• Aim
Repeat each line of the material exactly.

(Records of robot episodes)
** begin **

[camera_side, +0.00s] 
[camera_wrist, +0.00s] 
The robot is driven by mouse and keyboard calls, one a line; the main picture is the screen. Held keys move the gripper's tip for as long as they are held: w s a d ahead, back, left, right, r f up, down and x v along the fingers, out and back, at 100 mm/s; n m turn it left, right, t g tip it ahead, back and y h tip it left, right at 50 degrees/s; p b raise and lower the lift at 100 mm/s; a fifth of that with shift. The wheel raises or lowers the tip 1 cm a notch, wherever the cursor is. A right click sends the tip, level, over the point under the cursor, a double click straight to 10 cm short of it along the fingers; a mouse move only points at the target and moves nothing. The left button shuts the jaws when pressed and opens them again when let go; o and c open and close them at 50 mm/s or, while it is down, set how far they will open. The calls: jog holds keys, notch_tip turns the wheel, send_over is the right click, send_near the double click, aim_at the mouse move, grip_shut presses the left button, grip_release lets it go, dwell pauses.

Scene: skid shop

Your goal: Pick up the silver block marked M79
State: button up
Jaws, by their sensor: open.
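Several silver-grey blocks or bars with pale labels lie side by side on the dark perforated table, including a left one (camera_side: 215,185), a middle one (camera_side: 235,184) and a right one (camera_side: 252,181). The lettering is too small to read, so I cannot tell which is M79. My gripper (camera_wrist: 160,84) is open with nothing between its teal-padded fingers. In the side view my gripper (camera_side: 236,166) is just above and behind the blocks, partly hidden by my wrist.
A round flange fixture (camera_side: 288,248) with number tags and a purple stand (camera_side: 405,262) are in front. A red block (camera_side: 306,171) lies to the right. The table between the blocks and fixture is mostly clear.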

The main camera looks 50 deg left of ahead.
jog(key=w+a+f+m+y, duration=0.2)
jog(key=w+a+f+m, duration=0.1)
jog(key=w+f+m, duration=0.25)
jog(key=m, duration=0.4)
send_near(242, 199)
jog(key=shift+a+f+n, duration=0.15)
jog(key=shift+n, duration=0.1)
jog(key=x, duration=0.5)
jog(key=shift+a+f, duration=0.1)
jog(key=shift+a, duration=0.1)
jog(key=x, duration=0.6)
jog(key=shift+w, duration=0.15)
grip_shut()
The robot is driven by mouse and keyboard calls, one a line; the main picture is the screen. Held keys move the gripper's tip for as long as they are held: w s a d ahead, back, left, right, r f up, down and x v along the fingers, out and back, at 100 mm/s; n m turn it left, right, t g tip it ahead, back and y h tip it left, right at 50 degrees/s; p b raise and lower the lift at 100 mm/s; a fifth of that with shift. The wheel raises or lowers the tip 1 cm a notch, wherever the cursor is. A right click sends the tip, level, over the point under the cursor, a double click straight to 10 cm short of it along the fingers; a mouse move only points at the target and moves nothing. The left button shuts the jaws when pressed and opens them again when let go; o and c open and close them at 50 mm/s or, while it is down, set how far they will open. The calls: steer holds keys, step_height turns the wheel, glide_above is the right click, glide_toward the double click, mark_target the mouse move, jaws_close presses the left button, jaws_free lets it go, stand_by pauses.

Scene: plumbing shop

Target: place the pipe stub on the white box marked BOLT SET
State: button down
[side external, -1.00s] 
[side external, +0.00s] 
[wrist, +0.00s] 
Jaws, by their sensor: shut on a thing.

** end **

• Exercise answer
[camera_side, +0.00s] 
[camera_wrist, +0.00s] 
The robot is driven by mouse and keyboard calls, one a line; the main picture is the screen. Held keys move the gripper's tip for as long as they are held: w s a d ahead, back, left, right, r f up, down and x v along the fingers, out and back, at 100 mm/s; n m turn it left, right, t g tip it ahead, back and y h tip it left, right at 50 degrees/s; p b raise and lower the lift at 100 mm/s; a fifth of that with shift. The wheel raises or lowers the tip 1 cm a notch, wherever the cursor is. A right click sends the tip, level, over the point under the cursor, a double click straight to 10 cm short of it along the fingers; a mouse move only points at the target and moves nothing. The left button shuts the jaws when pressed and opens them again when let go; o and c open and close them at 50 mm/s or, while it is down, set how far they will open. The calls: jog holds keys, notch_tip turns the wheel, send_over is the right click, send_near the double click, aim_at the mouse move, grip_shut presses the left button, grip_release lets it go, dwell pauses.

Scene: skid shop

Your goal: Pick up the silver block marked M79
State: button up
Jaws, by their sensor: open.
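Several silver-grey blocks or bars with pale labels lie side by side on the dark perforated table, including a left one (camera_side: 215,185), a middle one (camera_side: 235,184) and a right one (camera_side: 252,181). The lettering is too small to read, so I cannot tell which is M79. My gripper (camera_wrist: 160,84) is open with nothing between its teal-padded fingers. In the side view my gripper (camera_side: 236,166) is just above and behind the blocks, partly hidden by my wrist.
A round flange fixture (camera_side: 288,248) with number tags and a purple stand (camera_side: 405,262) are in front. A red block (camera_side: 306,171) lies to the right. The table between the blocks and fixture is mostly clear.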

The main camera looks 50 deg left of ahead.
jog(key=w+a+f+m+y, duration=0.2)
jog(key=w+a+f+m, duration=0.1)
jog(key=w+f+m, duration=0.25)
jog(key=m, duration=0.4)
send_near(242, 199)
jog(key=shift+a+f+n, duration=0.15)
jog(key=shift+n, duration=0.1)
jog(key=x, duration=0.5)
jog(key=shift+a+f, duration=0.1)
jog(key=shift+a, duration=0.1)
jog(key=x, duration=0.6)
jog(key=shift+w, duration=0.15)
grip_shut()
The robot is driven by mouse and keyboard calls, one a line; the main picture is the screen. Held keys move the gripper's tip for as long as they are held: w s a d ahead, back, left, right, r f up, down and x v along the fingers, out and back, at 100 mm/s; n m turn it left, right, t g tip it ahead, back and y h tip it left, right at 50 degrees/s; p b raise and lower the lift at 100 mm/s; a fifth of that with shift. The wheel raises or lowers the tip 1 cm a notch, wherever the cursor is. A right click sends the tip, level, over the point under the cursor, a double click straight to 10 cm short of it along the fingers; a mouse move only points at the target and moves nothing. The left button shuts the jaws when pressed and opens them again when let go; o and c open and close them at 50 mm/s or, while it is down, set how far they will open. The calls: steer holds keys, step_height turns the wheel, glide_above is the right click, glide_toward the double click, mark_target the mouse move, jaws_close presses the left button, jaws_free lets it go, stand_by pauses.

Scene: plumbing shop

Target: place the pipe stub on the white box marked BOLT SET
State: button down
[side external, -1.00s] 
[side external, +0.00s] 
[wrist, +0.00s] 
Jaws, by their sensor: shut on a thing.

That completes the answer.